[DATASET EXCERPTS start]

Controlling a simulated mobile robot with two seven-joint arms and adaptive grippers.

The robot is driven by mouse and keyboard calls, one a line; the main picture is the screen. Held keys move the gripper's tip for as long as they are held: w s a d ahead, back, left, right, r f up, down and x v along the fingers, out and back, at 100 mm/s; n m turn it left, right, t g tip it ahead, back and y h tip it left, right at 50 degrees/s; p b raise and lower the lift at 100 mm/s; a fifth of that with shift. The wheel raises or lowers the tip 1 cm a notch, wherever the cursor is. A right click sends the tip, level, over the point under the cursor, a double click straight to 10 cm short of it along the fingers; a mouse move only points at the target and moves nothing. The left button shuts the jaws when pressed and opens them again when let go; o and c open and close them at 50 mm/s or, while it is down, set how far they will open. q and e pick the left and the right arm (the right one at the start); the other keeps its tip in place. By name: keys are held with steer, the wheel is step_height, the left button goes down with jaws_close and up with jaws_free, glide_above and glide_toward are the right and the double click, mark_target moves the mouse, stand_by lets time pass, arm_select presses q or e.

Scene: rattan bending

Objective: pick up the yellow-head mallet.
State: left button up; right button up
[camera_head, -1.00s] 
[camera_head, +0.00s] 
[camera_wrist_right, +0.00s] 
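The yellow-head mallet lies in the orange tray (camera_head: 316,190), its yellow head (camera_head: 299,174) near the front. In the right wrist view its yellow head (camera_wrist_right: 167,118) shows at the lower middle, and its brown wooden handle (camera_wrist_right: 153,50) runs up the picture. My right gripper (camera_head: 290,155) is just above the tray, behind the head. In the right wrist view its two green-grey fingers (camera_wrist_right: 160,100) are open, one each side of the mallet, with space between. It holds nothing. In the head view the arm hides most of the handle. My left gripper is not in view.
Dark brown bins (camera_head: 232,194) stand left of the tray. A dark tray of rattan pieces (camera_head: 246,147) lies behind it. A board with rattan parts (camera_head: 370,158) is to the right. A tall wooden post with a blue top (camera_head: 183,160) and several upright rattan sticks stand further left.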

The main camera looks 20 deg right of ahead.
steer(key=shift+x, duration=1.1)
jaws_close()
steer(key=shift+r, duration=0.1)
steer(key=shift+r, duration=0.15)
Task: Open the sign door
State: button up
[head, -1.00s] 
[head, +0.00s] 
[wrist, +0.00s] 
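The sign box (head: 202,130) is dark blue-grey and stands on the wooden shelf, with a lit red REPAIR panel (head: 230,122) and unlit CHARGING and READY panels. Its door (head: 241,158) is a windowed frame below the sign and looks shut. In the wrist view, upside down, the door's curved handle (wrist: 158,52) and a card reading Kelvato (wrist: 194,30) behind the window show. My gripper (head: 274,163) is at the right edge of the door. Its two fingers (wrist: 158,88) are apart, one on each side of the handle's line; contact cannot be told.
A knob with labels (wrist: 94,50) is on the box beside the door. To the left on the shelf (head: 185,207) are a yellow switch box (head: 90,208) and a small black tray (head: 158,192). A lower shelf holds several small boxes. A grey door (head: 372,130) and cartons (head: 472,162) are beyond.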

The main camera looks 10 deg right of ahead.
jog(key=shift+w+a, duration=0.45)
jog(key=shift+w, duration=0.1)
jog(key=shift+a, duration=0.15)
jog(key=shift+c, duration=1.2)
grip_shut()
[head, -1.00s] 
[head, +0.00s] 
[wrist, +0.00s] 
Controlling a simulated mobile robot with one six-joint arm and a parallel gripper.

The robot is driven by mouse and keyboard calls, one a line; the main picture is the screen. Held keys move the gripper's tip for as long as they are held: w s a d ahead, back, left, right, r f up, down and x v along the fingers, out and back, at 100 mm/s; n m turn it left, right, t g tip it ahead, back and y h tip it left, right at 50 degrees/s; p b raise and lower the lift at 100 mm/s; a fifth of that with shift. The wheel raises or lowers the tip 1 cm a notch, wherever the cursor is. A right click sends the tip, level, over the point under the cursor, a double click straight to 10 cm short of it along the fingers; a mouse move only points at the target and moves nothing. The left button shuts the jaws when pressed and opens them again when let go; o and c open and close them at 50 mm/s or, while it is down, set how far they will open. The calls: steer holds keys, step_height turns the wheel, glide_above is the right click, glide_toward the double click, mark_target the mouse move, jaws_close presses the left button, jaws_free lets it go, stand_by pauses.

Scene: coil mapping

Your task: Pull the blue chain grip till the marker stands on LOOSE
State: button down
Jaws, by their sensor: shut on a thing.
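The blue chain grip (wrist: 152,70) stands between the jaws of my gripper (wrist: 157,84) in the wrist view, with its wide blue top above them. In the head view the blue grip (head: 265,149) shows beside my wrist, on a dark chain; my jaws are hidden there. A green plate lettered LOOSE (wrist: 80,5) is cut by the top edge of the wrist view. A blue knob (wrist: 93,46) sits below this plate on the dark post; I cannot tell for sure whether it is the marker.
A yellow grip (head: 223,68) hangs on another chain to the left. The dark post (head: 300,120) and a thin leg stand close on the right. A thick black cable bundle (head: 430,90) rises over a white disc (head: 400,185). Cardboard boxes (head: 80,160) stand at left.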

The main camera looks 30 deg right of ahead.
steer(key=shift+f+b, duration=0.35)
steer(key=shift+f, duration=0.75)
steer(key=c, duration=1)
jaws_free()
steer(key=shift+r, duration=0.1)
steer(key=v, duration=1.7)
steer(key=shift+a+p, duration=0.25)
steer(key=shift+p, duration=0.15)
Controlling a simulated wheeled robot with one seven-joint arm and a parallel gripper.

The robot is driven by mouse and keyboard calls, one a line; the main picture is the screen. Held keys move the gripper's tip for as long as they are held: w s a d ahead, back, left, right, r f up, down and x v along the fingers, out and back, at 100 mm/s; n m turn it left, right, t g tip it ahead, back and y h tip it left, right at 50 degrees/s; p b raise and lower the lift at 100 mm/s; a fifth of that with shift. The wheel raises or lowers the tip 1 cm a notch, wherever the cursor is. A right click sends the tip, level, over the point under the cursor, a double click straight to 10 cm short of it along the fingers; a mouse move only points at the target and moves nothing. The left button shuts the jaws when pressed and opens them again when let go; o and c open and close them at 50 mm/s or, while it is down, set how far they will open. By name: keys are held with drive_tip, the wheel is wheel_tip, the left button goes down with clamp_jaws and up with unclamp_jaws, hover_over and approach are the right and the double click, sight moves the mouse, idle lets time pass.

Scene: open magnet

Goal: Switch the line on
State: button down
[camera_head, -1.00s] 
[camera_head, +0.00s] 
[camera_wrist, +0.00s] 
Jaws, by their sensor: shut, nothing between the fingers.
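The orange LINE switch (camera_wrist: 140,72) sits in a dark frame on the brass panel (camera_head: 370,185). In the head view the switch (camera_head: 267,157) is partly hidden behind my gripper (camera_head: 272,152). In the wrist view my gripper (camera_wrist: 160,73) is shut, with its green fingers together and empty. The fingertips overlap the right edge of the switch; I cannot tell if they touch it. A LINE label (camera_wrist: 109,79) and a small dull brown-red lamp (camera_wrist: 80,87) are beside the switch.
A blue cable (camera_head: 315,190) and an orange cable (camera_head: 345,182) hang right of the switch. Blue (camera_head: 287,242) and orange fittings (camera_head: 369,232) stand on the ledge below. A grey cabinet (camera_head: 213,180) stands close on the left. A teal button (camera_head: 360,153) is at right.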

[DATASET EXCERPTS end]

:: TASK TO COMPLETE ::
Every record above needs to be repeated word for word.

:: OUTPUT OF THE EXERCISE ::
Controlling a simulated mobile robot with two seven-joint arms and adaptive grippers.

The robot is driven by mouse and keyboard calls, one a line; the main picture is the screen. Held keys move the gripper's tip for as long as they are held: w s a d ahead, back, left, right, r f up, down and x v along the fingers, out and back, at 100 mm/s; n m turn it left, right, t g tip it ahead, back and y h tip it left, right at 50 degrees/s; p b raise and lower the lift at 100 mm/s; a fifth of that with shift. The wheel raises or lowers the tip 1 cm a notch, wherever the cursor is. A right click sends the tip, level, over the point under the cursor, a double click straight to 10 cm short of it along the fingers; a mouse move only points at the target and moves nothing. The left button shuts the jaws when pressed and opens them again when let go; o and c open and close them at 50 mm/s or, while it is down, set how far they will open. q and e pick the left and the right arm (the right one at the start); the other keeps its tip in place. By name: keys are held with steer, the wheel is step_height, the left button goes down with jaws_close and up with jaws_free, glide_above and glide_toward are the right and the double click, mark_target moves the mouse, stand_by lets time pass, arm_select presses q or e.

Scene: rattan bending

Objective: pick up the yellow-head mallet.
State: left button up; right button up
[camera_head, -1.00s] 
[camera_head, +0.00s] 
[camera_wrist_right, +0.00s] 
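The yellow-head mallet lies in the orange tray (camera_head: 316,190), its yellow head (camera_head: 299,174) near the front. In the right wrist view its yellow head (camera_wrist_right: 167,118) shows at the lower middle, and its brown wooden handle (camera_wrist_right: 153,50) runs up the picture. My right gripper (camera_head: 290,155) is just above the tray, behind the head. In the right wrist view its two green-grey fingers (camera_wrist_right: 160,100) are open, one each side of the mallet, with space between. It holds nothing. In the head view the arm hides most of the handle. My left gripper is not in view.
Dark brown bins (camera_head: 232,194) stand left of the tray. A dark tray of rattan pieces (camera_head: 246,147) lies behind it. A board with rattan parts (camera_head: 370,158) is to the right. A tall wooden post with a blue top (camera_head: 183,160) and several upright rattan sticks stand further left.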

The main camera looks 20 deg right of ahead.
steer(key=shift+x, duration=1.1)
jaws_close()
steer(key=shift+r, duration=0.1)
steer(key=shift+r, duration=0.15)
Task: Open the sign door
State: button up
[head, -1.00s] 
[head, +0.00s] 
[wrist, +0.00s] 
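The sign box (head: 202,130) is dark blue-grey and stands on the wooden shelf, with a lit red REPAIR panel (head: 230,122) and unlit CHARGING and READY panels. Its door (head: 241,158) is a windowed frame below the sign and looks shut. In the wrist view, upside down, the door's curved handle (wrist: 158,52) and a card reading Kelvato (wrist: 194,30) behind the window show. My gripper (head: 274,163) is at the right edge of the door. Its two fingers (wrist: 158,88) are apart, one on each side of the handle's line; contact cannot be told.
A knob with labels (wrist: 94,50) is on the box beside the door. To the left on the shelf (head: 185,207) are a yellow switch box (head: 90,208) and a small black tray (head: 158,192). A lower shelf holds several small boxes. A grey door (head: 372,130) and cartons (head: 472,162) are beyond.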

The main camera looks 10 deg right of ahead.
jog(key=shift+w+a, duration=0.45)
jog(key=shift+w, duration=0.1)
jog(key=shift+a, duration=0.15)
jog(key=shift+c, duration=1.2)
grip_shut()
[head, -1.00s] 
[head, +0.00s] 
[wrist, +0.00s] 
Controlling a simulated mobile robot with one six-joint arm and a parallel gripper.

The robot is driven by mouse and keyboard calls, one a line; the main picture is the screen. Held keys move the gripper's tip for as long as they are held: w s a d ahead, back, left, right, r f up, down and x v along the fingers, out and back, at 100 mm/s; n m turn it left, right, t g tip it ahead, back and y h tip it left, right at 50 degrees/s; p b raise and lower the lift at 100 mm/s; a fifth of that with shift. The wheel raises or lowers the tip 1 cm a notch, wherever the cursor is. A right click sends the tip, level, over the point under the cursor, a double click straight to 10 cm short of it along the fingers; a mouse move only points at the target and moves nothing. The left button shuts the jaws when pressed and opens them again when let go; o and c open and close them at 50 mm/s or, while it is down, set how far they will open. The calls: steer holds keys, step_height turns the wheel, glide_above is the right click, glide_toward the double click, mark_target the mouse move, jaws_close presses the left button, jaws_free lets it go, stand_by pauses.

Scene: coil mapping

Your task: Pull the blue chain grip till the marker stands on LOOSE
State: button down
Jaws, by their sensor: shut on a thing.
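The blue chain grip (wrist: 152,70) stands between the jaws of my gripper (wrist: 157,84) in the wrist view, with its wide blue top above them. In the head view the blue grip (head: 265,149) shows beside my wrist, on a dark chain; my jaws are hidden there. A green plate lettered LOOSE (wrist: 80,5) is cut by the top edge of the wrist view. A blue knob (wrist: 93,46) sits below this plate on the dark post; I cannot tell for sure whether it is the marker.
A yellow grip (head: 223,68) hangs on another chain to the left. The dark post (head: 300,120) and a thin leg stand close on the right. A thick black cable bundle (head: 430,90) rises over a white disc (head: 400,185). Cardboard boxes (head: 80,160) stand at left.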

The main camera looks 30 deg right of ahead.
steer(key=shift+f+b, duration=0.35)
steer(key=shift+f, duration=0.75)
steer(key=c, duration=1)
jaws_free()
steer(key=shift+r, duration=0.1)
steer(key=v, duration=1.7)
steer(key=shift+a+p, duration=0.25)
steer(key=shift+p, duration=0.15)
Controlling a simulated wheeled robot with one seven-joint arm and a parallel gripper.

The robot is driven by mouse and keyboard calls, one a line; the main picture is the screen. Held keys move the gripper's tip for as long as they are held: w s a d ahead, back, left, right, r f up, down and x v along the fingers, out and back, at 100 mm/s; n m turn it left, right, t g tip it ahead, back and y h tip it left, right at 50 degrees/s; p b raise and lower the lift at 100 mm/s; a fifth of that with shift. The wheel raises or lowers the tip 1 cm a notch, wherever the cursor is. A right click sends the tip, level, over the point under the cursor, a double click straight to 10 cm short of it along the fingers; a mouse move only points at the target and moves nothing. The left button shuts the jaws when pressed and opens them again when let go; o and c open and close them at 50 mm/s or, while it is down, set how far they will open. By name: keys are held with drive_tip, the wheel is wheel_tip, the left button goes down with clamp_jaws and up with unclamp_jaws, hover_over and approach are the right and the double click, sight moves the mouse, idle lets time pass.

Scene: open magnet

Goal: Switch the line on
State: button down
[camera_head, -1.00s] 
[camera_head, +0.00s] 
[camera_wrist, +0.00s] 
Jaws, by their sensor: shut, nothing between the fingers.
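The orange LINE switch (camera_wrist: 140,72) sits in a dark frame on the brass panel (camera_head: 370,185). In the head view the switch (camera_head: 267,157) is partly hidden behind my gripper (camera_head: 272,152). In the wrist view my gripper (camera_wrist: 160,73) is shut, with its green fingers together and empty. The fingertips overlap the right edge of the switch; I cannot tell if they touch it. A LINE label (camera_wrist: 109,79) and a small dull brown-red lamp (camera_wrist: 80,87) are beside the switch.
A blue cable (camera_head: 315,190) and an orange cable (camera_head: 345,182) hang right of the switch. Blue (camera_head: 287,242) and orange fittings (camera_head: 369,232) stand on the ledge below. A grey cabinet (camera_head: 213,180) stands close on the left. A teal button (camera_head: 360,153) is at right.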

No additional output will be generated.